A lot of the media would have us believing that prices for fresh chiles will be outrageous this year. Not so, at least in Albuquerque. Albertson’s is selling a thirty pound sack for $14.88, and then they roast it for you. So, the price for chile is less than fifty cents a pound, which is certainly a fair price for all the joy chile brings to food.

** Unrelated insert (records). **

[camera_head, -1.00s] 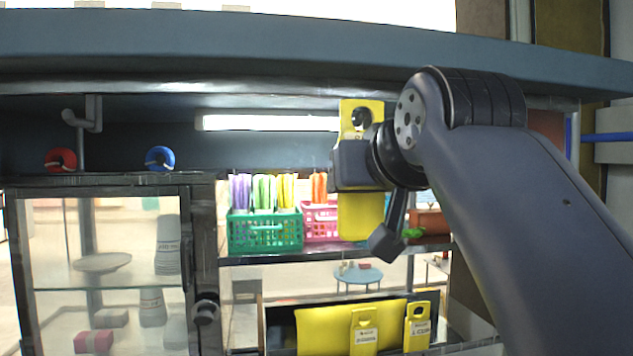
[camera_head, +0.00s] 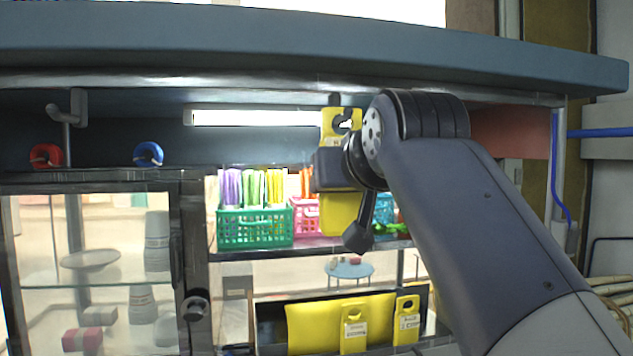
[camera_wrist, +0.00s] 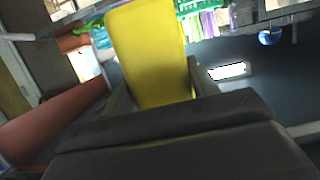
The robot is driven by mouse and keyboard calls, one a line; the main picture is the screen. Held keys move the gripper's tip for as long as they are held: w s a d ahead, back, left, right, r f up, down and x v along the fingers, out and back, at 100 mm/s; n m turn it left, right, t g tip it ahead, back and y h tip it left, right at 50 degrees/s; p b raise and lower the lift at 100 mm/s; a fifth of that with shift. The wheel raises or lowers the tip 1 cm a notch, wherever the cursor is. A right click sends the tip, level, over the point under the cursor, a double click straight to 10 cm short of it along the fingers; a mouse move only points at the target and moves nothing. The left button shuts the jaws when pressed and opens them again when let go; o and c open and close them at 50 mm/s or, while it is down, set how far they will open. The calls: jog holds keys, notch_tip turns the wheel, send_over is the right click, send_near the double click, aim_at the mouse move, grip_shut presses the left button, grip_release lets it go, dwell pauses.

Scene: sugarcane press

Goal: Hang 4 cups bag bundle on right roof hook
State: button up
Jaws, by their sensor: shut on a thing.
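My gripper (camera_head: 332,170) is shut on a yellow bag bundle (camera_head: 339,213) and holds it upright under the roof. The bundle's top tab, with a hole, shows above the gripper, and its lower part hangs below. A small dark piece (camera_head: 334,99) shows right at the tab's top; it may be the right roof hook, but I cannot tell whether it passes through the hole. In the wrist view the bundle (camera_wrist: 147,50) sits between my gripper's fingers (camera_wrist: 156,92); its tab end is hidden.
A lamp (camera_head: 250,116) is behind the bundle's left side. Green (camera_head: 254,229) and pink (camera_head: 305,222) baskets stand on the shelf below.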

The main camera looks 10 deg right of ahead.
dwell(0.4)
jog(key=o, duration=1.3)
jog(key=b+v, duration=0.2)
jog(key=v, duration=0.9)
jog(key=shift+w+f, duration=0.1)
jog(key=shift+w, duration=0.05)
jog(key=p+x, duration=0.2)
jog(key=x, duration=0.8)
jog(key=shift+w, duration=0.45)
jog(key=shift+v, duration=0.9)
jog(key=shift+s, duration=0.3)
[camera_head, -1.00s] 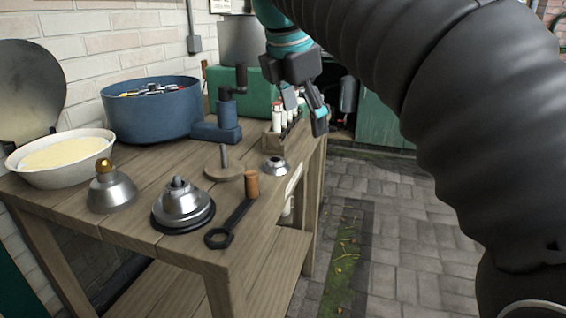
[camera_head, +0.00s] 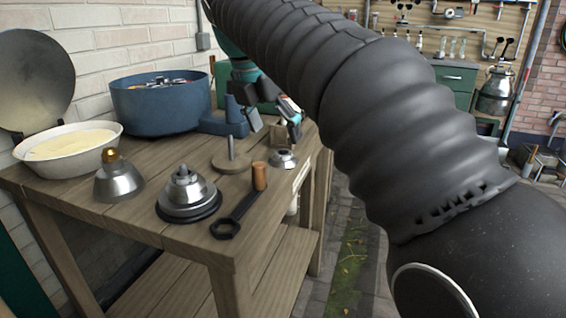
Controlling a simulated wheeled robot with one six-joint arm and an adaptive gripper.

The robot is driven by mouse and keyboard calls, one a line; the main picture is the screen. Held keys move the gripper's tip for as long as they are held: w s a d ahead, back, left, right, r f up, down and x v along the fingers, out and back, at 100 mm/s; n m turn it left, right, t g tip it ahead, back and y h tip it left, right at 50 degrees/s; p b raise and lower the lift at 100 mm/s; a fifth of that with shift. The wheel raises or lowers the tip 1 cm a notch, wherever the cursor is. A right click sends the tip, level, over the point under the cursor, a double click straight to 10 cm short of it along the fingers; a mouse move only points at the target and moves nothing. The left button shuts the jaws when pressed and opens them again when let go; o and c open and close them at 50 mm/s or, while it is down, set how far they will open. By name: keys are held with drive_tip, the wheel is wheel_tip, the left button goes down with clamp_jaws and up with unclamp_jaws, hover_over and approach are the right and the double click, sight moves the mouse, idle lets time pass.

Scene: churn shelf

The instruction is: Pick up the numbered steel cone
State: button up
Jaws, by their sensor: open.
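Several steel cone-shaped pieces stand on the wooden bench (camera_head: 60,195); no number is legible on any. One steel cone with a brass knob (camera_head: 118,183) stands at the left. A stepped steel cone stack (camera_head: 186,190) sits on a dark round base in the middle. A small, low steel cone with a dark top (camera_head: 283,159) sits toward the right edge. My gripper (camera_head: 273,122) is open, fingers pointing down, above and behind the small cone. Nothing shows between its fingers, and it looks apart from the cone.
A wooden disc with an upright peg (camera_head: 231,163) stands left of the small cone. A cream-filled bowl (camera_head: 72,155) and a blue tub (camera_head: 160,104) stand behind.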

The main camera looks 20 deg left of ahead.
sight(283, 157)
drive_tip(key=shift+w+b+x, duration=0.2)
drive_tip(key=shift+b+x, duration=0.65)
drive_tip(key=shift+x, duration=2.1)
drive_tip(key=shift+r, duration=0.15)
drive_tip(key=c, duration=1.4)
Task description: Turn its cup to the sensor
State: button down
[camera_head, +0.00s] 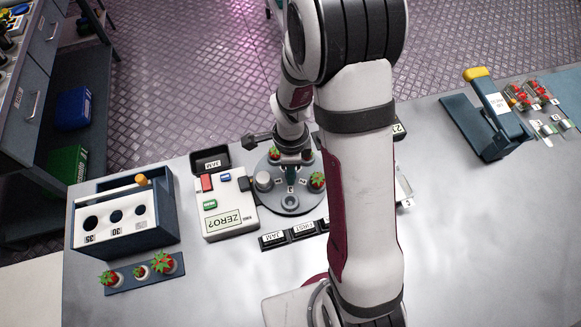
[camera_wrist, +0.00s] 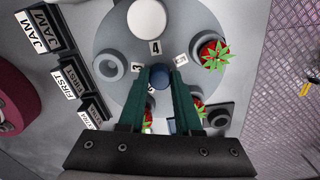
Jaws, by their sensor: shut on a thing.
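A round grey turntable (camera_head: 288,203) with numbered places sits mid-table; it also fills the wrist view (camera_wrist: 125,90). My gripper (camera_wrist: 160,80) points down at its middle, its green fingers shut on a small dark blue knob (camera_wrist: 159,75) at the hub. A strawberry in a cup (camera_head: 317,180) stands at the disc's right and another strawberry (camera_head: 274,153) at its back. In the wrist view, one berry (camera_wrist: 214,54) is clear and others are partly hidden behind the fingers. An empty cup (camera_wrist: 110,66) shows there. A pale round sensor head (camera_head: 263,181) overhangs the disc's left edge.
A white box marked ZERO? (camera_head: 228,205) adjoins the disc. A hole rack (camera_head: 115,215) and a berry strip (camera_head: 145,275) stand left. Labelled bins (camera_head: 290,236) line the front of the disc. A blue press (camera_head: 490,120) and berry punnets (camera_head: 530,95) stand far right.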

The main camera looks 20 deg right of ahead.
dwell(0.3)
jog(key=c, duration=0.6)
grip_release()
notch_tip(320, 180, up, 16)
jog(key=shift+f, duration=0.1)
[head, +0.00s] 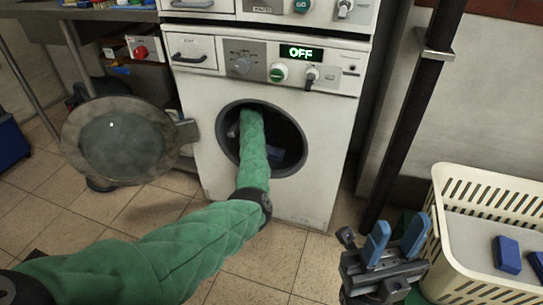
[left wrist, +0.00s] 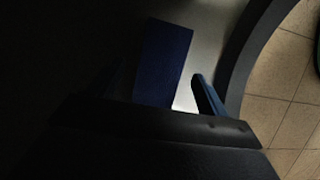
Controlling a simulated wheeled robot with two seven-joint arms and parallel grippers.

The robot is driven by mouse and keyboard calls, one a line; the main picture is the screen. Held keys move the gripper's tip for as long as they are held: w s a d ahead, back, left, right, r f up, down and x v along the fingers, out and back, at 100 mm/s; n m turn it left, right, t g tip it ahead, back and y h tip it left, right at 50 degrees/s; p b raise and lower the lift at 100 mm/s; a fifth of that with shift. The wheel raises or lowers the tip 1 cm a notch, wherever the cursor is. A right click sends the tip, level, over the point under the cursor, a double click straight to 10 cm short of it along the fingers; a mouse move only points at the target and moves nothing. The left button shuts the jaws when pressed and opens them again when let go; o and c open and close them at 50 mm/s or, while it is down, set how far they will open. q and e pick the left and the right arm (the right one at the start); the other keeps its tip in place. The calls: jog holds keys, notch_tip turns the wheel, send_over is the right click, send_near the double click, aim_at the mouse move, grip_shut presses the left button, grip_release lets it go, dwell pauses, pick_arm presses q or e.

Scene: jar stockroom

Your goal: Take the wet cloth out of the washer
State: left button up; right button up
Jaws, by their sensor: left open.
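The white washer (head: 190,135) stands ahead with its round door (head: 122,143) swung open to the left. My left arm, in a green sleeve, reaches into the dark drum, and its gripper is mostly hidden there in the head view. In the left wrist view the left gripper (left wrist: 158,85) is open. A dark blue, flat, rectangular piece, seemingly the cloth (left wrist: 163,60), lies ahead between its fingers; I cannot tell if they touch it. Some blue also shows low in the drum in the head view. My right gripper (head: 396,240) is open and empty, outside, left of the basket.
A cream slatted basket (head: 480,190) with blue pieces (head: 507,253) inside stands at the right. A dark post (head: 410,120) rises between washer and basket. The washer panel reads OFF (head: 300,53). A shelf with boxes (head: 145,48) is at the left. The tiled floor in front is clear.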

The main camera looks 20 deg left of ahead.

But that same sack will cost you $34.99 if you buy it at an Albertson’s in Las Vegas, Nevada, where the limit is ten sacks a customer. The price is the same for the store in La Habra, California, and the demand is huge. One journalist blogged about the event last year: “It was to be a two-day affair, but when my chica and I arrived Sunday morning around 9 a.m., we were 24 hours too late. According to store management, they sold out of 12,000 pounds of the New Mexican pod in two hours. By six Saturday morn, a line already stretched around the block waiting for the chance to buy 30-pound bags of the stuff. Six tons gone in two hours. Does no one have a life in La Habra?” Sure they do—a good, spicy one!

The price of $34.99 seems to be standard price west of Las Vegas, at the Albertson’s in Burien, south of Seattle, a reviewer noted: “Chiles Rellenos for dinner tonight! This is the only store in the area that brought them to this season. Grown just for Albertson’s. Mob scene in Pasco last weekend apparently, and my sister said they sold out in 3 hours in So Cal 2 weeks ago.”

From looking at the crowds of chileheads buying New Mexico chiles on the west coast, it’s a little difficult to believe the alarmists who keep telling us that the state chile industry is doomed. Farmers will always grow what people really want.

Here’s my recipe for Chiles Rellenos, and it’s really simple, once you have the chiles.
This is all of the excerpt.